▶ _Objective_: Find every line with the word "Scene". Copy those lines.
□ □ □ □ □ □ □
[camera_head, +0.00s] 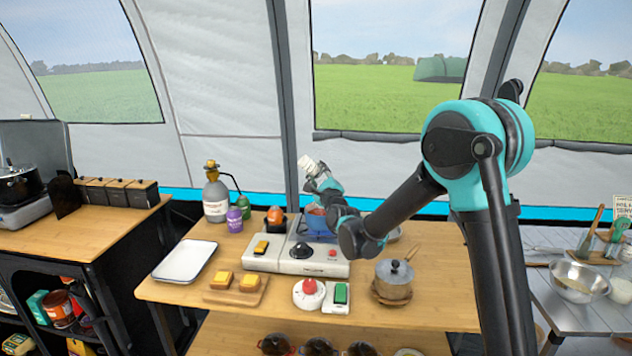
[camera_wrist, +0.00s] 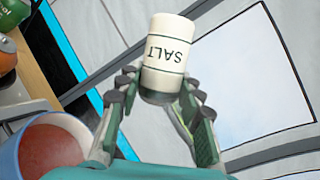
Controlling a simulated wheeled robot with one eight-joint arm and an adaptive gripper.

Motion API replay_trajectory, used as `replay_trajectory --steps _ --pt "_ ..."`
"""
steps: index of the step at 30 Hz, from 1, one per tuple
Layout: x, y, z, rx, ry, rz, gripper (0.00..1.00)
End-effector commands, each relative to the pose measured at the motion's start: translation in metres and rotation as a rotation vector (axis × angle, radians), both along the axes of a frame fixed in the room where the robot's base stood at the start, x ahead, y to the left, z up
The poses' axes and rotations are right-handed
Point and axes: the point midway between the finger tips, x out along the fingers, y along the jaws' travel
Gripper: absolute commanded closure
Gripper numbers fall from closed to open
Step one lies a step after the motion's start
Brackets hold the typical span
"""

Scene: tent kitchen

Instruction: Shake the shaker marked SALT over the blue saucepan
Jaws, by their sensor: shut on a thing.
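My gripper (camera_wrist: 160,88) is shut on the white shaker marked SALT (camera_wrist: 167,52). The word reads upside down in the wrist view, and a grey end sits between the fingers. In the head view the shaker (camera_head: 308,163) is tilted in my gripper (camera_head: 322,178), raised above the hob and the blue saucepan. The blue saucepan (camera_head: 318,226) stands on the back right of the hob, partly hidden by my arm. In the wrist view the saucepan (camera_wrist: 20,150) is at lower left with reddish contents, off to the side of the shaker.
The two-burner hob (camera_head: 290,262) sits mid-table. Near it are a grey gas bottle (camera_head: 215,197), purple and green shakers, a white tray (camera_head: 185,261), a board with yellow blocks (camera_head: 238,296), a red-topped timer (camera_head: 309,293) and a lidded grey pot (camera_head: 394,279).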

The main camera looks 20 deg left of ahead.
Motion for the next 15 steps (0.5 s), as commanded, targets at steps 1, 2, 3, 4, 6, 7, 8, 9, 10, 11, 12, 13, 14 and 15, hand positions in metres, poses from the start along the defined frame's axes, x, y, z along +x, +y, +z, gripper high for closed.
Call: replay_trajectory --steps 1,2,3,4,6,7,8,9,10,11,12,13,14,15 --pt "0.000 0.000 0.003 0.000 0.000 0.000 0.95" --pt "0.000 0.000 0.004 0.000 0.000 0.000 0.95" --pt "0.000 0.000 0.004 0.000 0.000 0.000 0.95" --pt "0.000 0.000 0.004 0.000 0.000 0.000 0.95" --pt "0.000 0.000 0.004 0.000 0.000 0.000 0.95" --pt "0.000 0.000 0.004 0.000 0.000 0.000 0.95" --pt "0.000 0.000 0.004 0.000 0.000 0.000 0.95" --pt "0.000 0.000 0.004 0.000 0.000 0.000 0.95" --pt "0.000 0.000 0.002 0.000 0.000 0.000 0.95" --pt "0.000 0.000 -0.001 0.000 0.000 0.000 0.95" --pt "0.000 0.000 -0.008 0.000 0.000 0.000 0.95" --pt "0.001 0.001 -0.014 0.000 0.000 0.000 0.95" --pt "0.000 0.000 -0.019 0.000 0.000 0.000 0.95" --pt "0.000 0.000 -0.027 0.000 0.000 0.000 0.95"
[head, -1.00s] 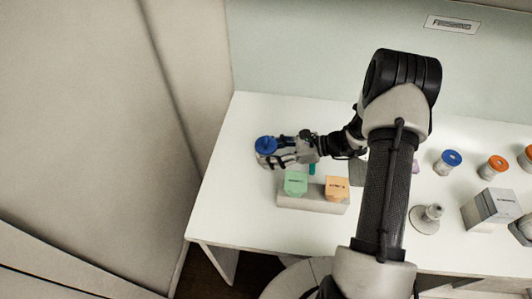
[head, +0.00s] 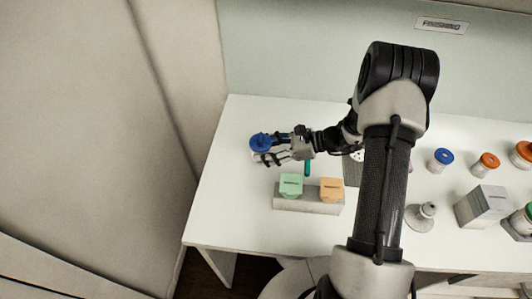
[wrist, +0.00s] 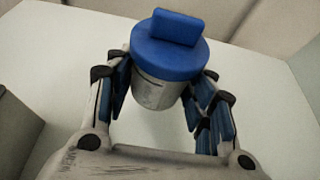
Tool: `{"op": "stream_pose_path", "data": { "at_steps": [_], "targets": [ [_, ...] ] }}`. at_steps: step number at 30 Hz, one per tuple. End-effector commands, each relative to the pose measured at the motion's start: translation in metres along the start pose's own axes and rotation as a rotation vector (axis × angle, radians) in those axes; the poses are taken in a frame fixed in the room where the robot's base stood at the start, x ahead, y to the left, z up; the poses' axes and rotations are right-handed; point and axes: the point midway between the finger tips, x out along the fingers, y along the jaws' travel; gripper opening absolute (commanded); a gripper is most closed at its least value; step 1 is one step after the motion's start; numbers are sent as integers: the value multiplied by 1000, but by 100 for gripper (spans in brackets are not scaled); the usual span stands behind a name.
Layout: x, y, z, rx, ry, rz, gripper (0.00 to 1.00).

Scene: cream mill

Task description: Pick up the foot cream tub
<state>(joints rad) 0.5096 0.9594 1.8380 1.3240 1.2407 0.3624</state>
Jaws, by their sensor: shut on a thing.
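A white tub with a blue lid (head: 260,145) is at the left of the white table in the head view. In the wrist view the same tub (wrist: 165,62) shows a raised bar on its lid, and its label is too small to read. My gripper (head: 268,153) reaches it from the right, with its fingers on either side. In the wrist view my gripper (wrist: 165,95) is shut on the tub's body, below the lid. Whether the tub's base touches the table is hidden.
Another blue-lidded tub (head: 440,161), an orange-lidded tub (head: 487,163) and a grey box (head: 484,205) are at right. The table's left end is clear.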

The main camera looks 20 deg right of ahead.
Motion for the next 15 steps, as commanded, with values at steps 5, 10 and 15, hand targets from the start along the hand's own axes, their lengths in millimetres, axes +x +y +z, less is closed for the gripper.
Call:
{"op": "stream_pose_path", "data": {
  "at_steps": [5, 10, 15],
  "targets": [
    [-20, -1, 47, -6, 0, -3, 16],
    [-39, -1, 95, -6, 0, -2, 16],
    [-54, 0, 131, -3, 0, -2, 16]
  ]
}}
□ □ □ □ □ □ □
▶ _Result of this exercise_:
Scene: tent kitchen
Scene: cream mill

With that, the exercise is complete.